Por tudo o que foi referido, acreditamos que as escolhas de livros presentes nas listas do P.N.L., se pautarão pela observação atenta dos livros a serem escolhidos para as crianças, pondo de lado aqueles que trazem consigo um presente tóxico – a fichazinha.
Rui Marques Veloso
Leonor Riscado

Decálogo para fomentar o amor pela leitura (para professores)

Após uma longa pausa, recomeço com algo que me parece importante, dado o início iminente de um novo ano letivo e o regresso, esta semana, à escola da maior parte dos docentes. Este decálogo que vos deixo foi inspirado noutro da escritora Annalisa Strada que o partilhou aquando da sua comunicação em Março deste ano na Feira do Livro Infantil de Bolonha. Quando comecei a traduzir o texto da autora italiana, que se dirige aos alunos, apercebi-me de que o que eu queria publicar era outro decálogo. Baseei-me no seu, na estrutura e nas ideias, mas pretendi falar com os professores, sem os laivos sarcásticos do texto de Annalisa Strada. 

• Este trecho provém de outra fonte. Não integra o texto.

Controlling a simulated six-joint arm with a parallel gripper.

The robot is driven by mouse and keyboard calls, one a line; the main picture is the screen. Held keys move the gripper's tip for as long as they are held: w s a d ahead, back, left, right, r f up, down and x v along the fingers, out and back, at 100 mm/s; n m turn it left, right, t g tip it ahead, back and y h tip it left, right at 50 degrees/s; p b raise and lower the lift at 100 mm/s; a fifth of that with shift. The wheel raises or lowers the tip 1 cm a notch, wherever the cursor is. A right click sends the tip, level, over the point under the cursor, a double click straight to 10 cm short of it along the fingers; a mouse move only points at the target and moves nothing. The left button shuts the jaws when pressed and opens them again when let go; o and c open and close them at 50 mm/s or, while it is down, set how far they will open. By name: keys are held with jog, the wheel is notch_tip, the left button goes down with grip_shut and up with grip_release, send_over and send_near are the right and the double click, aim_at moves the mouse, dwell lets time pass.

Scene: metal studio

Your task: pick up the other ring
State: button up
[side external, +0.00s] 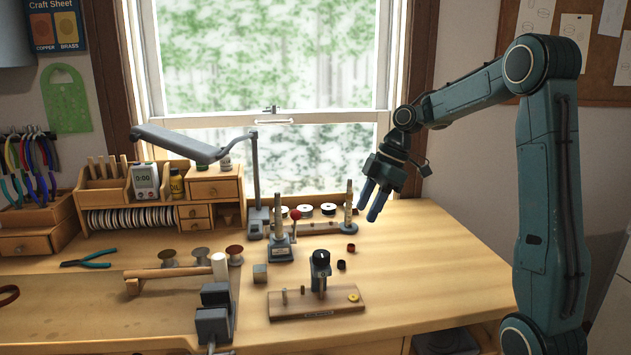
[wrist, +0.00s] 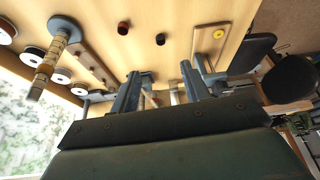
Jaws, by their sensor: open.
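A dark red ring (side external: 351,247) lies on the bench in front of a tapered mandrel's base, and a black ring (side external: 341,265) lies just nearer the camera. In the wrist view the dark red ring (wrist: 123,28) is at the upper left and the black ring (wrist: 151,54) is near the fingertips. A yellow ring (side external: 353,297) sits at the right end of a wooden board; it also shows in the wrist view (wrist: 219,62). My gripper (side external: 370,206) is open and empty in the air above and right of the loose rings, its fingers pointing down-left.
The wooden board (side external: 318,311) carries pegs and a dark upright holder (side external: 321,270). A stepped mandrel (side external: 348,208) stands behind the rings. The bench (side external: 430,265) is clear on the right.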

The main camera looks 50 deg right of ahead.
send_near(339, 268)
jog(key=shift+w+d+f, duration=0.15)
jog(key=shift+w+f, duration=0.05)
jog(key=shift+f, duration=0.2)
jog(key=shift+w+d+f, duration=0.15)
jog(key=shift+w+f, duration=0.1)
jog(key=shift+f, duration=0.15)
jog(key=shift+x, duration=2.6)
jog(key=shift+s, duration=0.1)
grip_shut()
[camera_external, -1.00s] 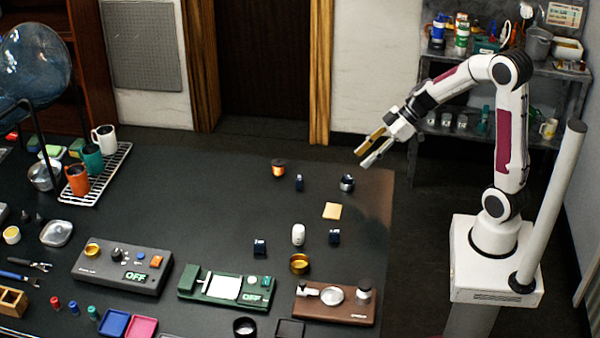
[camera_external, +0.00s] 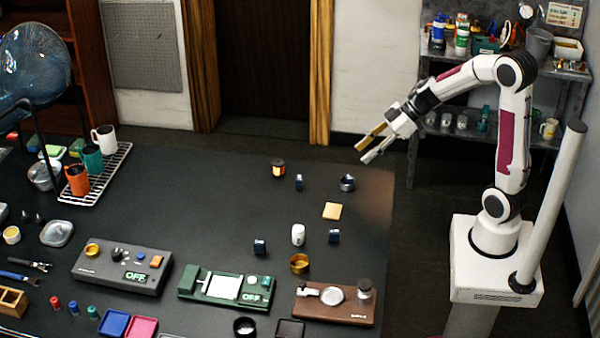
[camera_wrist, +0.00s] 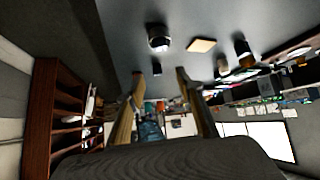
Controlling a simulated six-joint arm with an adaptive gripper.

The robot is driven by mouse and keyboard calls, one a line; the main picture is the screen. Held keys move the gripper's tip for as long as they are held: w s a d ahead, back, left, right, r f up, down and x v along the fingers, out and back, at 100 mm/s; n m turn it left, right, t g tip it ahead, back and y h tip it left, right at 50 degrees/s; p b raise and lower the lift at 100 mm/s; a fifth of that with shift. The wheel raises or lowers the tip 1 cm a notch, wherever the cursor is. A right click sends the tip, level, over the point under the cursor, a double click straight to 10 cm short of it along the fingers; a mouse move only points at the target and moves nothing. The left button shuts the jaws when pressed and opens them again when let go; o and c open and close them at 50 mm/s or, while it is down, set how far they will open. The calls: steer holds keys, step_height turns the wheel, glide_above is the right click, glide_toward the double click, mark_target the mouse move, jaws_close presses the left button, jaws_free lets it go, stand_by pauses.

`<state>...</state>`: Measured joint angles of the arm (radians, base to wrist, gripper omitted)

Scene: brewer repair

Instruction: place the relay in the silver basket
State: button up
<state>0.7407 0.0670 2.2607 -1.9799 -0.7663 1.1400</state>
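My gripper (camera_external: 362,157) is open and empty, raised above the far right part of the table. Its two fingers stand apart in the wrist view (camera_wrist: 160,76). A small round silver cup (camera_external: 347,184), which looks like the silver basket, stands on the table below and left of the gripper. It also seems to show in the wrist view (camera_wrist: 158,43). Several small dark blue blocks that could be the relay stand apart on the table: one at the back (camera_external: 299,183), one in front (camera_external: 260,247) and one to the right (camera_external: 334,236). I cannot tell which is the relay.
A tan square pad (camera_external: 332,211), a white rounded object (camera_external: 298,235), a gold cup (camera_external: 299,263) and a copper-topped dark cup (camera_external: 278,168) stand nearby. Grey (camera_external: 100,270), green (camera_external: 190,290) and brown (camera_external: 310,309) devices line the front. The table's back middle is clear.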

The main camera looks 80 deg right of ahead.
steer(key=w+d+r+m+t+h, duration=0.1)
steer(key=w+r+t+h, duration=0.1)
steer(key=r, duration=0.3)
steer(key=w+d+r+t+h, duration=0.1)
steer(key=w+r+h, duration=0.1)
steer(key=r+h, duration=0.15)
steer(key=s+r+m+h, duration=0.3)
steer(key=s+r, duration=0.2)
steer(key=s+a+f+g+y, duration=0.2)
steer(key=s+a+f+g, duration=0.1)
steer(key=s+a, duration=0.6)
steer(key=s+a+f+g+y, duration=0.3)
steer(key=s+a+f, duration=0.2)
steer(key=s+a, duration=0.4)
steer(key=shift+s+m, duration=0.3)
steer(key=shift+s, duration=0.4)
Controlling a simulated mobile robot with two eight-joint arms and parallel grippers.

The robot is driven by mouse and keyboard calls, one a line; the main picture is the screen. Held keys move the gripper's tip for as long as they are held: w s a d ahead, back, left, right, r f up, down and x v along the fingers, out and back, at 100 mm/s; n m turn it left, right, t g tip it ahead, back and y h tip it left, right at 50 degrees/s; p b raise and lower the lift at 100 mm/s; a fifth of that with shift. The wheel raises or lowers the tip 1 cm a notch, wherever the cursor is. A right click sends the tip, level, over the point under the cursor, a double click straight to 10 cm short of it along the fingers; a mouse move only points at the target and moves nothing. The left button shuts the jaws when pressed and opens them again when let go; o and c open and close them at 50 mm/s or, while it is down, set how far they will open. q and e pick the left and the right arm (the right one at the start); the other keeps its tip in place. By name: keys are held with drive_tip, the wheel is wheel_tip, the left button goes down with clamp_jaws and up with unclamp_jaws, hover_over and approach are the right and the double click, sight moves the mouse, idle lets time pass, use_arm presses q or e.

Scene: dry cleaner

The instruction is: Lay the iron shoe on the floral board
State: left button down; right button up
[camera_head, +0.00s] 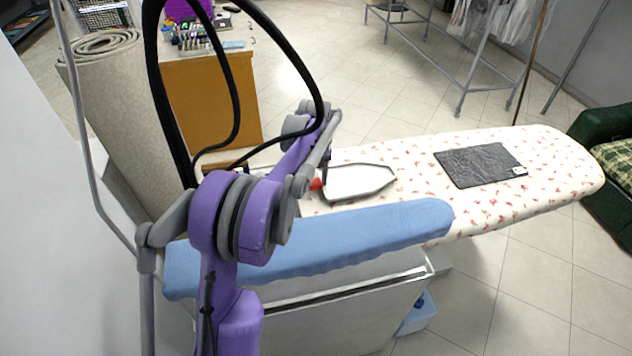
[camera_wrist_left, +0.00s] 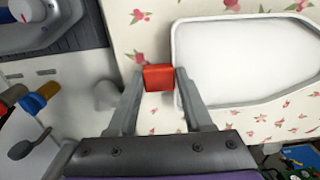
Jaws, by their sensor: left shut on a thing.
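The iron shoe (camera_head: 358,182), a white iron-shaped plate with a grey rim, is over the left part of the floral board (camera_head: 545,160). It also shows in the left wrist view (camera_wrist_left: 245,60), flat above the flowered cloth (camera_wrist_left: 145,45). I cannot tell whether it touches the cloth or hangs just above it. My left gripper (camera_head: 322,181) is shut on the shoe's red tab; in the left wrist view both fingers (camera_wrist_left: 159,78) press its sides. My arm hides part of the board's left end. My right gripper is not in view.
A dark grey cloth (camera_head: 480,165) lies on the board's right half. A blue padded board (camera_head: 350,235) runs along the front. A rolled carpet (camera_head: 115,120) leans at the left. A grey iron-like appliance (camera_wrist_left: 45,20) is at upper left in the left wrist view.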

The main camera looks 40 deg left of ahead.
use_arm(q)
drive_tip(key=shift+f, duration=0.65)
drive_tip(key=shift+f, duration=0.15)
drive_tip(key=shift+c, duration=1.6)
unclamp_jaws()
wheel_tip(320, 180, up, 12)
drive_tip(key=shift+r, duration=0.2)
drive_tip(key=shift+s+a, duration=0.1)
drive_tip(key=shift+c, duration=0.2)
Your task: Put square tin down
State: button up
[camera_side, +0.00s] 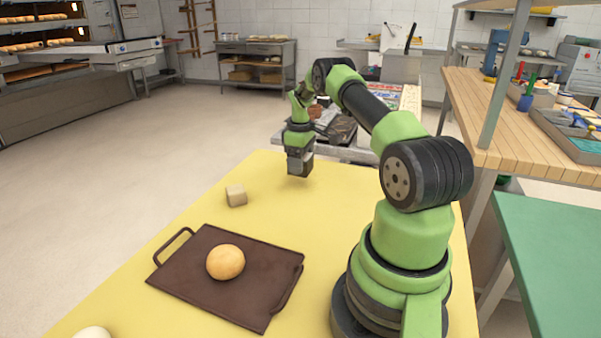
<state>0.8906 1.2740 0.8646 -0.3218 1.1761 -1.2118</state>
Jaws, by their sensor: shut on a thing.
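My gripper (299,158) points down over the far part of the yellow table (340,200). It is shut on a small dark grey, boxy thing, which I take for the square tin (301,168). The tin is at the lower end of the gripper, close to the table top. The fingers and the tin are small and dark here, and I cannot tell whether the tin touches the table.
A pale round thing (92,332) is cut off at the bottom left. The table between cube and arm is clear.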

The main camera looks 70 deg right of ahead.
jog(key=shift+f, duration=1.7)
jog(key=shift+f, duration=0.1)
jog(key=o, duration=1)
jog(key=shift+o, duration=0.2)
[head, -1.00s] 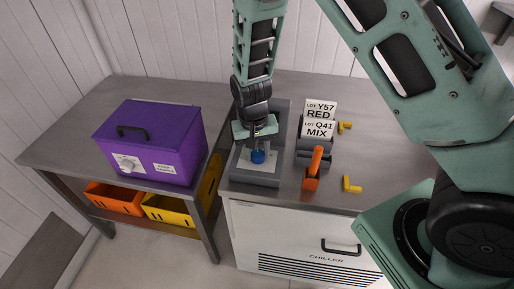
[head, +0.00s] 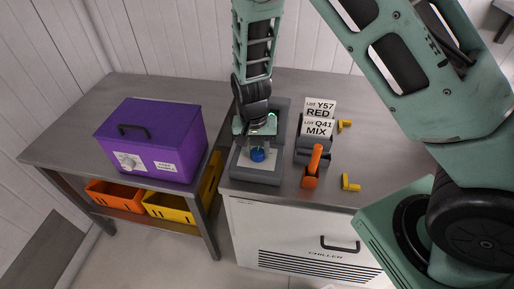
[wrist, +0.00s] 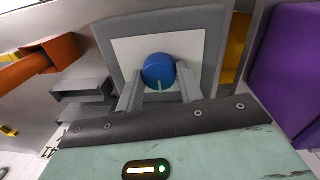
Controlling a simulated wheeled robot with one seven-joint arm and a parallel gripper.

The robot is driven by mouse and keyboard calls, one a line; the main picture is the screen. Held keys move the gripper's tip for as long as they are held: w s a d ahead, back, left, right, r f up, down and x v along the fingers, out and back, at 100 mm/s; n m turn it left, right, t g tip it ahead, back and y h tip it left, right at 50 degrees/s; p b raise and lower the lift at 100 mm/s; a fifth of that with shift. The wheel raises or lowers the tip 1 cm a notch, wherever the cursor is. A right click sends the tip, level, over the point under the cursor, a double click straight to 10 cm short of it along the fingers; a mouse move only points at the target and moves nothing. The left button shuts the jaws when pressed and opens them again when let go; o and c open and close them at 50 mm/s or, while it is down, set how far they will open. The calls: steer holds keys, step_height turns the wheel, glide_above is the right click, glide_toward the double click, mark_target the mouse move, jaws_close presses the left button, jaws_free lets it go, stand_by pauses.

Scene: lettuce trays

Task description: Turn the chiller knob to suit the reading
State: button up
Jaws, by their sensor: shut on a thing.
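The blue round knob (wrist: 158,70) sits on a white plate (wrist: 122,52) in a grey housing on the counter, with a pale pointer mark at its lower edge in the wrist view. In the head view the knob (head: 257,155) shows below my gripper (head: 258,146). My gripper (wrist: 157,76) is shut on the knob, one finger on each side of it. The white chiller cabinet (head: 295,235), marked CHILLER, stands under the counter. I cannot make out any reading; my wrist covers part of the housing behind the knob.
Right of the housing stand an orange-handled device (head: 312,168) and cards marked LOT Y57 RED and LOT Q41 MIX (head: 318,127). A purple box (head: 160,140) stands left, above an orange bin (head: 115,196) and a yellow bin (head: 168,208).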

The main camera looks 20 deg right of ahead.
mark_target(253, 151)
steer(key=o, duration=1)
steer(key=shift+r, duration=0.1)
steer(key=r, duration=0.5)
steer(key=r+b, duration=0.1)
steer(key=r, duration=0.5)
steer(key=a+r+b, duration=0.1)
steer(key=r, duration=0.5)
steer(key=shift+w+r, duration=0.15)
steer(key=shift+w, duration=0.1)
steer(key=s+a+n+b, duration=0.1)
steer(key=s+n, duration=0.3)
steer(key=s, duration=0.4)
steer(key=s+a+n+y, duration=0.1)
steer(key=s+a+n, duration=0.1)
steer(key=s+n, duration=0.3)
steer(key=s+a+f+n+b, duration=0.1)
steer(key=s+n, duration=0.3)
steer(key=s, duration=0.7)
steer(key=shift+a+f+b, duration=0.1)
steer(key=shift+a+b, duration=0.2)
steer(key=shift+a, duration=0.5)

DECÁLOGO PARA FOMENTAR O AMOR PELA LEITURA

1. Lê, lê muito. Só assim farás com que leiam.
2. Lê sempre antes de dares a ler.
3. Não faças perguntas para saberes se leram, estás a perder tempo. Para isso, existem os exercícios do manual.
4. Abandona as fichas de leitura, esse presente envenenado.
5. Dá a ler mais do que os clássicos. Confia nos bons editores, no teu bom gosto e no dos teus alunos.
6. Não há géneros melhores do que outros. Varia bastante para que os teus alunos possam mais facilmente encontrar o livro certo.
7. Os teus alunos não são novos demais ou grandes demais para ler certos livros. Mas se precisarem do teu apoio, sê ponte.
8. A leitura em sala de aula nunca é uma perda de tempo, mas uma oportunidade de concentração, descoberta e sonho.
9. Não trates os livros como peças de museu. Dessacraliza-os para que façam parte do quotidiano dos teus alunos.
10. O preço não é desculpa para não ler. Um bom livro custa quanto uma semana de raspadinhas e euromilhões. Além disso, há por aí tantas e tão boas bibliotecas onde ler ainda é grátis!